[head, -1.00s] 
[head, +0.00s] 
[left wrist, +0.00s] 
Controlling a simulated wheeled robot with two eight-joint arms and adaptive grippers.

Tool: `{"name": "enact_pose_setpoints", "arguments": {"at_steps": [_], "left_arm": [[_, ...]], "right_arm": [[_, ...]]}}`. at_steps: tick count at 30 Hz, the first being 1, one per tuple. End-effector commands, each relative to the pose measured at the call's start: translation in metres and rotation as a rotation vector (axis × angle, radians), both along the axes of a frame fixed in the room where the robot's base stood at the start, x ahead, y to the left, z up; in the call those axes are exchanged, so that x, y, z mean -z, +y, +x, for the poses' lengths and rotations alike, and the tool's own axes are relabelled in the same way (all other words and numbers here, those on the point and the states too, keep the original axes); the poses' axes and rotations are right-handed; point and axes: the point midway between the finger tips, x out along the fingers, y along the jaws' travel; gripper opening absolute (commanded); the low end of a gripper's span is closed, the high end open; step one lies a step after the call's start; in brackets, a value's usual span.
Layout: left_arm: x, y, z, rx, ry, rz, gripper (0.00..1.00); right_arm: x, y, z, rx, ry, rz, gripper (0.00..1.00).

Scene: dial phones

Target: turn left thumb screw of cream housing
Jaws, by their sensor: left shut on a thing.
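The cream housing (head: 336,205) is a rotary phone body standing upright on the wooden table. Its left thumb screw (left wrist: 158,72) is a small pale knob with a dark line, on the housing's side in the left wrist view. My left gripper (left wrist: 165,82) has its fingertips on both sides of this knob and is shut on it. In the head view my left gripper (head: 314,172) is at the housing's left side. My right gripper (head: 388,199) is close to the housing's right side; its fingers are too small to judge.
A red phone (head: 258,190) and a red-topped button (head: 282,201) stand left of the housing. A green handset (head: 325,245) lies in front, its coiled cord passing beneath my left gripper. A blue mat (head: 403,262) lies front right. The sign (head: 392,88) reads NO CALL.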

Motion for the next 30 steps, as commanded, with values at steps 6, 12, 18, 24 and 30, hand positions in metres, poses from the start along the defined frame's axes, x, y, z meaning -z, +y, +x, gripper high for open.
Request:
☆ ☆ ☆ ☆ ☆
> **What this task involves**
Write the data from above out again, exactly.

> **Problem solution**
[head, -1.00s] 
[head, +0.00s] 
[left wrist, +0.00s] 
Controlling a simulated wheeled robot with two eight-joint arms and adaptive grippers.

Tool: `{"name": "enact_pose_setpoints", "arguments": {"at_steps": [_], "left_arm": [[_, ...]], "right_arm": [[_, ...]]}}`. at_steps: tick count at 30 Hz, the first being 1, one per tuple. End-effector commands, each relative to the pose measured at the call's start: translation in metres and rotation as a rotation vector (axis × angle, radians), both along the axes of a frame fixed in the room where the robot's base stood at the start, x ahead, y to the left, z up; in the call those axes are exchanged, so that x, y, z mean -z, +y, +x, for the poses' lengths and rotations alike, and the tool's own axes are relabelled in the same way (all other words and numbers here, those on the point and the states too, keep the original axes); the poses' axes and rotations are right-handed; point and axes: the point midway between the finger tips, x out along the fingers, y along the jaws' travel; gripper opening absolute (commanded); the low end of a gripper's span is closed, the high end open; step one lies a step after the call's start; in brackets, a value's usual span.
Layout: left_arm: x, y, z, rx, ry, rz, gripper (0.00..1.00); right_arm: x, y, z, rx, ry, rz, gripper (0.00..1.00).

Scene: dial phones

Target: turn left thumb screw of cream housing
Jaws, by their sensor: left shut on a thing.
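The cream housing (head: 336,205) is a rotary phone body standing upright on the wooden table. Its left thumb screw (left wrist: 158,72) is a small pale knob with a dark line, on the housing's side in the left wrist view. My left gripper (left wrist: 165,82) has its fingertips on both sides of this knob and is shut on it. In the head view my left gripper (head: 314,172) is at the housing's left side. My right gripper (head: 388,199) is close to the housing's right side; its fingers are too small to judge.
A red phone (head: 258,190) and a red-topped button (head: 282,201) stand left of the housing. A green handset (head: 325,245) lies in front, its coiled cord passing beneath my left gripper. A blue mat (head: 403,262) lies front right. The sign (head: 392,88) reads NO CALL.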

Motion for the next 30 steps, as commanded, with values at steps 6, 12, 18, 24 and 30, hand positions in metres, poses from the start along the defined frame's axes, x, y, z meaning -z, +y, +x, gripper high for open.
Request:

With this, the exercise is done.